Philippe Gonzalez, maître assistant en sociologie à l’université de Lausanne, et prédicateur à l’assemblée mennonite de Saint-Genis, a jeté un pavé dans la « mare évangélique » de Suisse romande. Le titre de son livre, paru en janvier dernier, « Que ton règne vienne – Des évangéliques tentés par le pouvoir absolu » annonce d’emblée la couleur. Présentation, réactions et commentaires.
En sociologue spécialiste de la présence des religions dans l’espace public, l’auteur développe une analyse du discours tenu par des évangéliques sur le combat spirituel. Sa thèse est la suivante : certains cercles évangéliques, charismatiques, seraient tentés « de revendiquer un pouvoir absolu, émanant de Dieu lui-même, qu’il s’agirait d’imposer à la communauté politique ». (p. 26)
L’enquête débute par des courriels échangés entre des responsables d’une « dénomination évangélique conservatrice ». L’évangélisation y est vue comme une lutte par la prière contre Satan, qu’il s’agit de combattre. Cette démonologie évangélique classique subit un changement important avec la parution du deuxième recueil de Jeunesse en Mission en 1993 : bon nombre de chants de « combat spirituel » parlent de réalités collectives et territoriales dont il s’agirait de s’emparer. « Le chant exorciserait les ‘’démons’’ en vue de la conquête du territoire ». (p. 72). La nouveauté est la suivante : au lieu de pratiquer la « délivrance » sur une personne, on cherche à chasser les démons sur un territoire donné.

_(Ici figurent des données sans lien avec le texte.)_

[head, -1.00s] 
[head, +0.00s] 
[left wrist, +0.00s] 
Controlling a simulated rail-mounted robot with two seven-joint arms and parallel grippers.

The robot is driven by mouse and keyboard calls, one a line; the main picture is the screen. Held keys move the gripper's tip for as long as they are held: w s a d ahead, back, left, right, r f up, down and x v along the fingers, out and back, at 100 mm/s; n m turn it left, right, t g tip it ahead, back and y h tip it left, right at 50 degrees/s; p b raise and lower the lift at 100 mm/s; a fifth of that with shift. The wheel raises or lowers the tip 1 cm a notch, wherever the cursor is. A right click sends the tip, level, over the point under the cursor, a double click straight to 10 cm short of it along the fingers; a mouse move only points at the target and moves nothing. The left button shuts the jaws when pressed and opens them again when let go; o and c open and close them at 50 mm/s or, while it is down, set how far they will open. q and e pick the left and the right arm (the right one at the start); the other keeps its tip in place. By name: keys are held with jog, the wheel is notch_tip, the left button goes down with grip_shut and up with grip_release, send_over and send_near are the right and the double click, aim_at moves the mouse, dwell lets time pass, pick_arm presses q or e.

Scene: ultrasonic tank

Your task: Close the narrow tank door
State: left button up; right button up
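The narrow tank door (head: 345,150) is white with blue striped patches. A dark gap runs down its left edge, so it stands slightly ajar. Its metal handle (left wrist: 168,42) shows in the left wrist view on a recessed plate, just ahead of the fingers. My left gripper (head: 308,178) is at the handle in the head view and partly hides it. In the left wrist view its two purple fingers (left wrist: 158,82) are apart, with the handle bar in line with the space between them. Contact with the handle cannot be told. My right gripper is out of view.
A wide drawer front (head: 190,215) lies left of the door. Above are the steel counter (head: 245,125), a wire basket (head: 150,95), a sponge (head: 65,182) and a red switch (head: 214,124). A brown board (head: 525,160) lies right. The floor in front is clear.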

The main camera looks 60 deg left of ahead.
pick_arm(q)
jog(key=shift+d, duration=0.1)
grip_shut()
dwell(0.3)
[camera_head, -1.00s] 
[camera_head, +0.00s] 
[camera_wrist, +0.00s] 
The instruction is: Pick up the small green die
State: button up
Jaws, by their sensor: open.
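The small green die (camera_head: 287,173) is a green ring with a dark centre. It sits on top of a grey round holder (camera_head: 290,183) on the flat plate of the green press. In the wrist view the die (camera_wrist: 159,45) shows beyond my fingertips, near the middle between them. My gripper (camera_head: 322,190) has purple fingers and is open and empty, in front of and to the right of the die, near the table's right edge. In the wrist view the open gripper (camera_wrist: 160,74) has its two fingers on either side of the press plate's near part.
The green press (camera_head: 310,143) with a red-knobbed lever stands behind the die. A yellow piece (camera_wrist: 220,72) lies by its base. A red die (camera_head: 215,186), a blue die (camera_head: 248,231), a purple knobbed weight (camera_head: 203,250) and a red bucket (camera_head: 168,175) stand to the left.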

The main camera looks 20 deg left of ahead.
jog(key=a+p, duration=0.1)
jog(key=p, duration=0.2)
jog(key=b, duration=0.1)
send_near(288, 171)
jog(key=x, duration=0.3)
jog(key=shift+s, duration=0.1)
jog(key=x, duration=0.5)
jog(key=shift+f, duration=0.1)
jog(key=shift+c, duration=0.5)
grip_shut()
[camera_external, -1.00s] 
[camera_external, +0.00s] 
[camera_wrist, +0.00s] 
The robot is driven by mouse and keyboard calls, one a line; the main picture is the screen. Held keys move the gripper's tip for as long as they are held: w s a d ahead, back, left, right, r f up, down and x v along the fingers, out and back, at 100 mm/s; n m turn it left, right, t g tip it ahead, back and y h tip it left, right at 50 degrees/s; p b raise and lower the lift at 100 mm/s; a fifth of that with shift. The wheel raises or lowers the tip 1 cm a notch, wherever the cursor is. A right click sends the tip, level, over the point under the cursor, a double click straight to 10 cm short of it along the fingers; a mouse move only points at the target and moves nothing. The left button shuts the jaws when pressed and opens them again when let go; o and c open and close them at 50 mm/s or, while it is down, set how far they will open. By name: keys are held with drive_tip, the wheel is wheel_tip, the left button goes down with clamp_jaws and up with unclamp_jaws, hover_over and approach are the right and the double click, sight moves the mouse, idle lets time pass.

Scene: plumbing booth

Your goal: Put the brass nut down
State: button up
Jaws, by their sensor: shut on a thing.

Opération Josué et Post Tenebras Lux
L’enquête se poursuit par la description de l’Opération Josué de 1994 à 1998 à Genève et de soirées Post Tenebras Lux dans la même ville. L’auteur les met en rapport avec la pratique de la « cartographie spirituelle » (repères géo-spirituels en vue d’exorcismes sur des collectivités) et les Marches pour Jésus, moyens de « conquérir spirituellement la ville », comme le disent les organisateurs (p. 83).
Deux chapitres traitent de la prophétie pratiquée dans certains milieux charismatiques. Elle promeut les éléments suivants : purification des chrétiens ; nouvelle réforme de toute la société par l’entremise des chrétiens ; rôle majeur de l’Israël contemporain. L’idée évangélique classique de « réveil » est, selon l’auteur, politisée, étendue à toute les sphères de la société, dans la ligne de C. Peter Wagner, théoricien de la théologie de la domination (dominion). Les prophéties s’appliquent donc à des pays, par exemple la Suisse, pour qu’elle « soit chrétienne » (p. 160). Selon le sociologue, ces prophéties fonctionnent comme des « scripts » détaillant la manière d’y parvenir.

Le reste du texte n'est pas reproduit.